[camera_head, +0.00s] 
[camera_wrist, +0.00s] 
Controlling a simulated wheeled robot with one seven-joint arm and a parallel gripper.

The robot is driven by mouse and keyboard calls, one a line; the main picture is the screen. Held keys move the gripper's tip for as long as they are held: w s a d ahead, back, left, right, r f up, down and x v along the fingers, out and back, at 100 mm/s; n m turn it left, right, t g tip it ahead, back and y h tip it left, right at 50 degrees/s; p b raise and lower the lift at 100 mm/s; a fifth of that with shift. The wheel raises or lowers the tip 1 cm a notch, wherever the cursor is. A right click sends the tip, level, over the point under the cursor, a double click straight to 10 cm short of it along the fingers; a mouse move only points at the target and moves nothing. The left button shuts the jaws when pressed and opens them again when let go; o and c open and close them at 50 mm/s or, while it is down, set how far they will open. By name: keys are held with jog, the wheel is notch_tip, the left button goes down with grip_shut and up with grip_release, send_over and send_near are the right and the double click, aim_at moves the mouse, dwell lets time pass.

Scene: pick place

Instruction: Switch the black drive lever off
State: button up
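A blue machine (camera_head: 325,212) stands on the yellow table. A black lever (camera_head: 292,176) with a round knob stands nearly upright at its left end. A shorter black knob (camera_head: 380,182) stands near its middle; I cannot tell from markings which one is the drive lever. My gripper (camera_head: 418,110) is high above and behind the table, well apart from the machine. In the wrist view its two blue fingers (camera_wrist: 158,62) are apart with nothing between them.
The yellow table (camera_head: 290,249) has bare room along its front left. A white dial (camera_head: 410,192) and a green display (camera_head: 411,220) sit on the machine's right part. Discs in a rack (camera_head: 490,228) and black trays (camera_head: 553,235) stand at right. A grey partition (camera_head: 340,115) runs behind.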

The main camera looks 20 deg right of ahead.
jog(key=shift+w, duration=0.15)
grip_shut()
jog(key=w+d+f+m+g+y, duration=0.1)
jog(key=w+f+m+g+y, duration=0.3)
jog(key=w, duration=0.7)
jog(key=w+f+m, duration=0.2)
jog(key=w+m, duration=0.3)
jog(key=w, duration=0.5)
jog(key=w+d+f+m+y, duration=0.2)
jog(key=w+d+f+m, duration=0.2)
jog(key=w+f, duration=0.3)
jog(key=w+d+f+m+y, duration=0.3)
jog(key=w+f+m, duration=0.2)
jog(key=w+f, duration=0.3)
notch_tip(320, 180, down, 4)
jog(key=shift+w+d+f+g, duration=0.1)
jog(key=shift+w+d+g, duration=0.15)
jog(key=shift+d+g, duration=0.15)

EXERCISE DETAILS: Extract each line of the material exactly as it stands.

SOLUTION TO THIS TASK:
[camera_head, +0.00s] 
[camera_wrist, +0.00s] 
Controlling a simulated wheeled robot with one seven-joint arm and a parallel gripper.

The robot is driven by mouse and keyboard calls, one a line; the main picture is the screen. Held keys move the gripper's tip for as long as they are held: w s a d ahead, back, left, right, r f up, down and x v along the fingers, out and back, at 100 mm/s; n m turn it left, right, t g tip it ahead, back and y h tip it left, right at 50 degrees/s; p b raise and lower the lift at 100 mm/s; a fifth of that with shift. The wheel raises or lowers the tip 1 cm a notch, wherever the cursor is. A right click sends the tip, level, over the point under the cursor, a double click straight to 10 cm short of it along the fingers; a mouse move only points at the target and moves nothing. The left button shuts the jaws when pressed and opens them again when let go; o and c open and close them at 50 mm/s or, while it is down, set how far they will open. By name: keys are held with jog, the wheel is notch_tip, the left button goes down with grip_shut and up with grip_release, send_over and send_near are the right and the double click, aim_at moves the mouse, dwell lets time pass.

Scene: pick place

Instruction: Switch the black drive lever off
State: button up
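A blue machine (camera_head: 325,212) stands on the yellow table. A black lever (camera_head: 292,176) with a round knob stands nearly upright at its left end. A shorter black knob (camera_head: 380,182) stands near its middle; I cannot tell from markings which one is the drive lever. My gripper (camera_head: 418,110) is high above and behind the table, well apart from the machine. In the wrist view its two blue fingers (camera_wrist: 158,62) are apart with nothing between them.
The yellow table (camera_head: 290,249) has bare room along its front left. A white dial (camera_head: 410,192) and a green display (camera_head: 411,220) sit on the machine's right part. Discs in a rack (camera_head: 490,228) and black trays (camera_head: 553,235) stand at right. A grey partition (camera_head: 340,115) runs behind.

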The main camera looks 20 deg right of ahead.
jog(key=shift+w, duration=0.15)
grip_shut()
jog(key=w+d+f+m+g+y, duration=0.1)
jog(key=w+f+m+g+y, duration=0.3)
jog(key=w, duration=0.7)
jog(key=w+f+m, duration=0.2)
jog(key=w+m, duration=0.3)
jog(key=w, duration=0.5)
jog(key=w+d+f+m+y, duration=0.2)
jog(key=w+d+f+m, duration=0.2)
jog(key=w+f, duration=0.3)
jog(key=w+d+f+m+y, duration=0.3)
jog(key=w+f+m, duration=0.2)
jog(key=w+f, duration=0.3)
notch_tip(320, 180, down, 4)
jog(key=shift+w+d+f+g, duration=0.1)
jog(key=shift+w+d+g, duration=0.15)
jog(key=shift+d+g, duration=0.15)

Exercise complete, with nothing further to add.